Adapun mengenai keterkaitan antara pungutan liar dengan tindakan korupsi, bahwa tindakan pungutan liar termasuk bagian dari tindakan korupsi yang di dalamnya terdapat unsur kezaliman. Baik pelaku pungutan liar maupun korupsi, keduanya digolongkan sebagai orang tidak akan masuk surga.

Kata kunci: Hadits, Sanksi, Pungutan Liar, dan Korupsi.
Pendahuluan
Permasalahan mengenai pungutan liar (Pungli) kini menjadi perhatian khusus bagi Joko Widodo dalam pemerintahannya. Sebagai bentuk keseriusannya dalam memberantas tindakan pungutan liar, Presiden Joko Widodo akhirnya menandatangani Peraturan Presiden (Perpres) bernomor 87 Tahun 2016 Tentang Satuan Tugas Sapu Bersih Pungutan Liar, hal ini kemudian dibentuk sebuah tim khusus dalam menangani kasus tersebut yang dikenal dengan Tim Sapu Bersi Pungutan Liar (Saber Pungli). Peraturan tersebut merupakan salah satu tahap reformasi hukum yang dilakukan oleh pemerintah khususnya dalam upaya-upaya kebijakan yang dapat dirasakan langsung oleh masyarakat.[1]
Kasus tindak pidana pungutan liar pada dasarnya dapat disamakan dengan kajahatan pejabat yang telah diatur dalam KHUP pada pasal 415 tentang penggelapan yang dilakukan oleh pejabat atau instansi terkait, selain itu terdapat juga pada pasal 418[2] dan 419 ayat (1)[3] tentang pejabat yang menerima hadiah.[4]
Lebih jauh, tindak pidana pungutan liar ini memiliki unsur-unsur yang sangat erat kaitannya dengan tindak pidana korupsi, sebagaimana yang tercantum pada pasal 8 dalam UU No. 31 tahun 1999 yang kemudian diperbaiki oleh UU No. 20 tahun 2001Tentang Pemberantasan Tindakan Korupsi.[5]
Dalam wacana pungutan liar di Indonesia, kajian yang menggunakan hadits sebagai pisau analisis masih sangat minim.
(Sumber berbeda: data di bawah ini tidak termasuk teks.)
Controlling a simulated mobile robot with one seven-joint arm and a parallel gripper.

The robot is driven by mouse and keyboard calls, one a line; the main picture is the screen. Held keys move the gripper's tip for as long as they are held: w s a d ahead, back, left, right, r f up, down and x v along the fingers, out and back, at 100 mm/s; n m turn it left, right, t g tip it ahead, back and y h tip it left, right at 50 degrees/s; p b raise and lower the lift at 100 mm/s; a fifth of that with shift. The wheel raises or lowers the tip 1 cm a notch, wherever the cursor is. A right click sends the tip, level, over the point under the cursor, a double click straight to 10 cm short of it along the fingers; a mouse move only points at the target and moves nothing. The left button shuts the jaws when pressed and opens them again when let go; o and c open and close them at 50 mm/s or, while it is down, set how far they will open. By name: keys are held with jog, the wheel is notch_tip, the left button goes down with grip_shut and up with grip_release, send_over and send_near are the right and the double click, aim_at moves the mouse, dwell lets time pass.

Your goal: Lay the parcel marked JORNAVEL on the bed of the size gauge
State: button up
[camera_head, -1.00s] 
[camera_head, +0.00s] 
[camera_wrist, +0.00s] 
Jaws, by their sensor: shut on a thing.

Dalam pelacakan penulis, Nurul Zaman merupakan peneliti yang pernah mengkaji tentang pungutan liar dengan memakai tinjauan hukum Islam, sebagaimana dalam penelitian skripsinya di UIN Syarif Hidayatullah Jakarta, tahun 2011, dengan judul  Sanksi Pidana Pungli Oleh Pihak Sekolah (Suatu Tinjauan Hukum Positif Dan Hukum Pidana Islam). Meskipun bukan secara spesifik membahas tentang hadits-hadits mengenai tema pungutan liar, akan tetapi Nurul menerangkan kedudukan pungutan liar dari berbagai sudut pandang, di antaranya menggunakan al-Qur’an, Hadits, dan pandangan ulama.
Dari penelitian yang dilakukan oleh Nurul Zaman, di sini penulis akan melakukan hal yang serupa, hanya saja penulis akan mengambil kajian hadits sebagai fokus kajiannya, adapun al-Qur’an dan pandangan ulama akan dijadikan sebagai bahan pendukung atas tema yang dibahas. Pertanyaan kemudian yang hendak dijawab ialah bagaimana kandungan yang termuat dalam hadits-hadits tentang pungutan liar?
Adapun tentang hadits, ia merupakan sumber pedoman kedua (setelah al-Qur’an) dalam menjalani kehidupan ini, sehingga kehadirannya guna mengajak manusia kepada jalan yang benar.[6]
Metode dan Kerangka Teori
Penelitian ini merupakan jenis penelitian kepustakaan, yakni penelitian yang dilakukan dengan fokus pada penelusuran sumber-sumber yang berkaitan dengan tema yang diambil langsung dari kitab-kitab hadits induk yang berjumlah (kutub al-Tis’ah), kitab-kitab syarah hadits, maupun data-data lain yang terkait, seperti buku, jurnal, dan lain sebagainya.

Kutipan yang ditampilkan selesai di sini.